[begin Materials provided]

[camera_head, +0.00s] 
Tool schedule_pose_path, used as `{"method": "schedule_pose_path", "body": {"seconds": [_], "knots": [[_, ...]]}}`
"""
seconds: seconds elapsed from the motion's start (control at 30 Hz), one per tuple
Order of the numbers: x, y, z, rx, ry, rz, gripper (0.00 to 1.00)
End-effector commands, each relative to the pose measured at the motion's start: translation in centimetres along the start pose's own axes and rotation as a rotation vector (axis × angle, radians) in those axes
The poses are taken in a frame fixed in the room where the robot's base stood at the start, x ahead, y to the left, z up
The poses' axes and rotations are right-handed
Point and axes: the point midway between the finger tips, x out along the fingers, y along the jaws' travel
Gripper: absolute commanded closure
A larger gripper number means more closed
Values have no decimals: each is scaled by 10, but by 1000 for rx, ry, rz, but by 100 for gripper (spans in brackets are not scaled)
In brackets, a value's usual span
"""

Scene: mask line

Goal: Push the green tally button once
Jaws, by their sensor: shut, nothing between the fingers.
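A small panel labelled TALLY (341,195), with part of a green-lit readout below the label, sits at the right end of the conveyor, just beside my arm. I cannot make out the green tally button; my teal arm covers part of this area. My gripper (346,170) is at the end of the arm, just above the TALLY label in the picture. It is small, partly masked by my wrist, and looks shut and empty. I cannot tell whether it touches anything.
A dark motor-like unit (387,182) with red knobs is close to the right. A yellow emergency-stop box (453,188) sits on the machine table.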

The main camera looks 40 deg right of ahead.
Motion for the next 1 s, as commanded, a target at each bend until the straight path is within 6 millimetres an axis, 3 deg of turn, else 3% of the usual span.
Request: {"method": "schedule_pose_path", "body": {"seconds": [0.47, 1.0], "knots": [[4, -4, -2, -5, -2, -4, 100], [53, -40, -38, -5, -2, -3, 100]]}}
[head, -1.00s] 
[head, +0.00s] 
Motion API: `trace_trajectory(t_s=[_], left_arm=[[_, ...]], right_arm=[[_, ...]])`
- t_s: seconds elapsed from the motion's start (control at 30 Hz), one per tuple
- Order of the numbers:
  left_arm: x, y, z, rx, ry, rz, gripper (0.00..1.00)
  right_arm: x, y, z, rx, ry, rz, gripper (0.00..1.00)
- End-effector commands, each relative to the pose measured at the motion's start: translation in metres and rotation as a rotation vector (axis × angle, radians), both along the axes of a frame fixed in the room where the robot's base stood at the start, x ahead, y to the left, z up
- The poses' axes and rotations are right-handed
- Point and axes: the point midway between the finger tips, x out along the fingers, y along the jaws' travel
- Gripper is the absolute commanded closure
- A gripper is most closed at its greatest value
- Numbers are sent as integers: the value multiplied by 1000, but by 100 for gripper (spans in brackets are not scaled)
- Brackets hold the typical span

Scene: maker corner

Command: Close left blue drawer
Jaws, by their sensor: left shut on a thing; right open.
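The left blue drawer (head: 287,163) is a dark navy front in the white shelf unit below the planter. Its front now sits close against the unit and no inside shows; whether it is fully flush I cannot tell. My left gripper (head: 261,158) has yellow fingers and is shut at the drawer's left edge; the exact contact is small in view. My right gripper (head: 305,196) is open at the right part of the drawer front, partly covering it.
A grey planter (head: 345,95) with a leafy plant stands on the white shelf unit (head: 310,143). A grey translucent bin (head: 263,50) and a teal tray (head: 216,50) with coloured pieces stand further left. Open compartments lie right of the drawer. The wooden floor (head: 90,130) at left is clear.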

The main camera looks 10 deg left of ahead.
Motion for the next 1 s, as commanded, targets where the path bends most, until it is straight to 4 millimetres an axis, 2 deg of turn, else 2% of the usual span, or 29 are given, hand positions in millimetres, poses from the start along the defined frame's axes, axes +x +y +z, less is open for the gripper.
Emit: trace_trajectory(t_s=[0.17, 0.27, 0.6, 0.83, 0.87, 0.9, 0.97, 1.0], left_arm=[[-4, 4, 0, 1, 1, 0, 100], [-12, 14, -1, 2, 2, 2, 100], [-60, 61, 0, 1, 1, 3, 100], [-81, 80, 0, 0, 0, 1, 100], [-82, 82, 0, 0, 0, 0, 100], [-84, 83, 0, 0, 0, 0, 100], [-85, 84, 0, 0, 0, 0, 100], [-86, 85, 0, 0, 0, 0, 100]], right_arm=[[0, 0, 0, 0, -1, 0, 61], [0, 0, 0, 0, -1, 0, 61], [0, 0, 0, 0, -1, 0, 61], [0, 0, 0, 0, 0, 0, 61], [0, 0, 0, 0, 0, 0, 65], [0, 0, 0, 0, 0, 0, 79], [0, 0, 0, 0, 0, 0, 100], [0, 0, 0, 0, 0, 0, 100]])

[end Materials provided]

* _What you have to do_: As listed above, the lines from the line with "[head, +0.00s]" to the line with "The main camera looks 10 deg left of ahead." are to be echoed exactly, with both ends included and nothing added.

* _Result below_:
[head, +0.00s] 
Motion API: `trace_trajectory(t_s=[_], left_arm=[[_, ...]], right_arm=[[_, ...]])`
- t_s: seconds elapsed from the motion's start (control at 30 Hz), one per tuple
- Order of the numbers:
  left_arm: x, y, z, rx, ry, rz, gripper (0.00..1.00)
  right_arm: x, y, z, rx, ry, rz, gripper (0.00..1.00)
- End-effector commands, each relative to the pose measured at the motion's start: translation in metres and rotation as a rotation vector (axis × angle, radians), both along the axes of a frame fixed in the room where the robot's base stood at the start, x ahead, y to the left, z up
- The poses' axes and rotations are right-handed
- Point and axes: the point midway between the finger tips, x out along the fingers, y along the jaws' travel
- Gripper is the absolute commanded closure
- A gripper is most closed at its greatest value
- Numbers are sent as integers: the value multiplied by 1000, but by 100 for gripper (spans in brackets are not scaled)
- Brackets hold the typical span

Scene: maker corner

Command: Close left blue drawer
Jaws, by their sensor: left shut on a thing; right open.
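The left blue drawer (head: 287,163) is a dark navy front in the white shelf unit below the planter. Its front now sits close against the unit and no inside shows; whether it is fully flush I cannot tell. My left gripper (head: 261,158) has yellow fingers and is shut at the drawer's left edge; the exact contact is small in view. My right gripper (head: 305,196) is open at the right part of the drawer front, partly covering it.
A grey planter (head: 345,95) with a leafy plant stands on the white shelf unit (head: 310,143). A grey translucent bin (head: 263,50) and a teal tray (head: 216,50) with coloured pieces stand further left. Open compartments lie right of the drawer. The wooden floor (head: 90,130) at left is clear.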

The main camera looks 10 deg left of ahead.

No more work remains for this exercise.